§ **WHAT THE TASK REQUIRES**
Every line containing the word "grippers" needs to be found and copied.

§ **SUPPLIED ENTRIES**
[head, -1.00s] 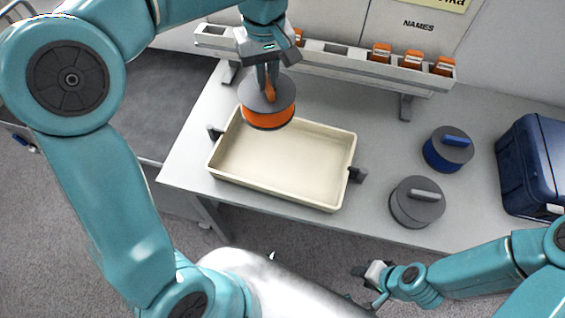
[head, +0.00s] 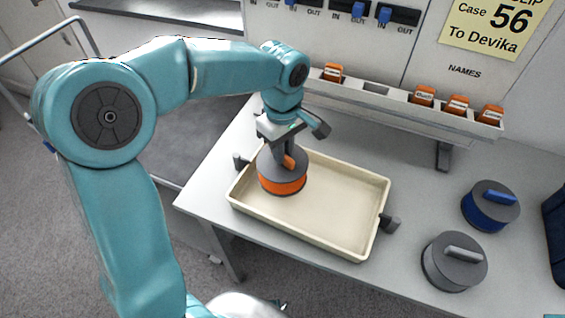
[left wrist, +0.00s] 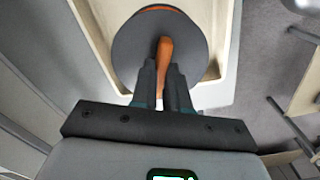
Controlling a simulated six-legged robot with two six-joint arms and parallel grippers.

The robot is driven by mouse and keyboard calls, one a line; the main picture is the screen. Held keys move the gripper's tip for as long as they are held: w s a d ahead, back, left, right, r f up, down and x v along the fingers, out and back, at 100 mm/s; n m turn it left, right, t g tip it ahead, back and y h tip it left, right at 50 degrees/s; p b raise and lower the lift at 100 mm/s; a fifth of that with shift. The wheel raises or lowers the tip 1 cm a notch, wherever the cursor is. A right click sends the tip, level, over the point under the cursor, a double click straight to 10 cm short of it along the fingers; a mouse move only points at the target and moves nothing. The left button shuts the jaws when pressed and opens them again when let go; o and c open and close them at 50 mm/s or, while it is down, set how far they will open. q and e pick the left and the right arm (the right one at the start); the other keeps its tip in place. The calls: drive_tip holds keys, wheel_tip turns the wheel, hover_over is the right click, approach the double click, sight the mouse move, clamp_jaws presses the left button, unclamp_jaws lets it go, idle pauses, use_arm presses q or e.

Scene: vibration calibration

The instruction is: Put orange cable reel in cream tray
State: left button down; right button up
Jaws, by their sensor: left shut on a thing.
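The orange cable reel (head: 282,183) has a grey top disc and an orange handle. My left gripper (head: 288,162) is shut on its handle from above. In the head view the reel is at the left end of the cream tray (head: 345,240), within its outline; I cannot tell whether it touches the tray floor. In the left wrist view the fingers (left wrist: 164,85) close on the orange handle, and the reel's grey disc (left wrist: 135,48) covers part of the tray (left wrist: 231,60). The rest of the tray is empty. My right gripper is out of view.
A blue reel (head: 490,208) and a grey reel (head: 454,263) stand right of the tray on the grey table (head: 420,185). A rack (head: 395,110) with several orange-tagged items runs along the back. A dark blue case (head: 556,225) is at the right edge.

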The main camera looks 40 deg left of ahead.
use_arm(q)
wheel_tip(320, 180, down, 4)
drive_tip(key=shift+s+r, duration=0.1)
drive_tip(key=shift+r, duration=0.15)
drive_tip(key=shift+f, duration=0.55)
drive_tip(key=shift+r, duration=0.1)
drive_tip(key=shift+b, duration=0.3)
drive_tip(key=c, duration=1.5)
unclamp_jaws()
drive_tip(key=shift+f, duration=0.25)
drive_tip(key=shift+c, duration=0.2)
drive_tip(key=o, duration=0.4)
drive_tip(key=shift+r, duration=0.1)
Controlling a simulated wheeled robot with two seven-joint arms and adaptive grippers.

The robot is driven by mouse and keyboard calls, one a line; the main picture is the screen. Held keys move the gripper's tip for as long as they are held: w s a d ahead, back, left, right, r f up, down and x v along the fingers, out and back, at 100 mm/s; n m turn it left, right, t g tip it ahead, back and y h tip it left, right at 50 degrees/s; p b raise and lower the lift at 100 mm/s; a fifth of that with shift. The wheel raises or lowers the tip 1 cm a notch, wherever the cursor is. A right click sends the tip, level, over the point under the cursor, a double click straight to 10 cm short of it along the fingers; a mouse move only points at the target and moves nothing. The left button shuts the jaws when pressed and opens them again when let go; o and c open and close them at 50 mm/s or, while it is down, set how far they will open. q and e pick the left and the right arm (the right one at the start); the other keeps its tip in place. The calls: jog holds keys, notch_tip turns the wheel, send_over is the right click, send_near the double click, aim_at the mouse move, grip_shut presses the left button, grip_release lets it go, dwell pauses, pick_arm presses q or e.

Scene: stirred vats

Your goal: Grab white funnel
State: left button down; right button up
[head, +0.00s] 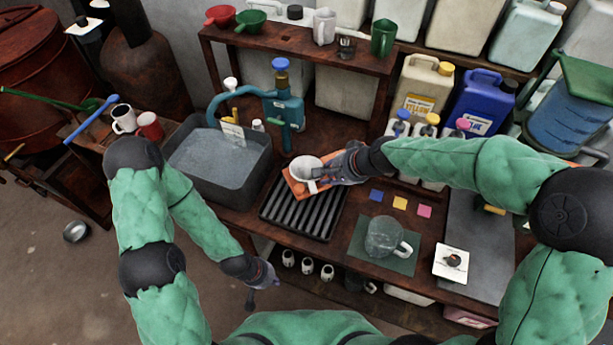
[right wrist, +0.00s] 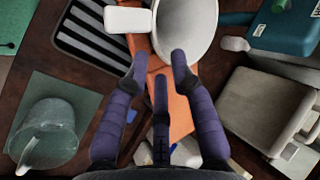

§ **WRITTEN SOLUTION**
Controlling a simulated six-legged robot with two six-joint arms and parallel grippers.
Controlling a simulated wheeled robot with two seven-joint arms and adaptive grippers.

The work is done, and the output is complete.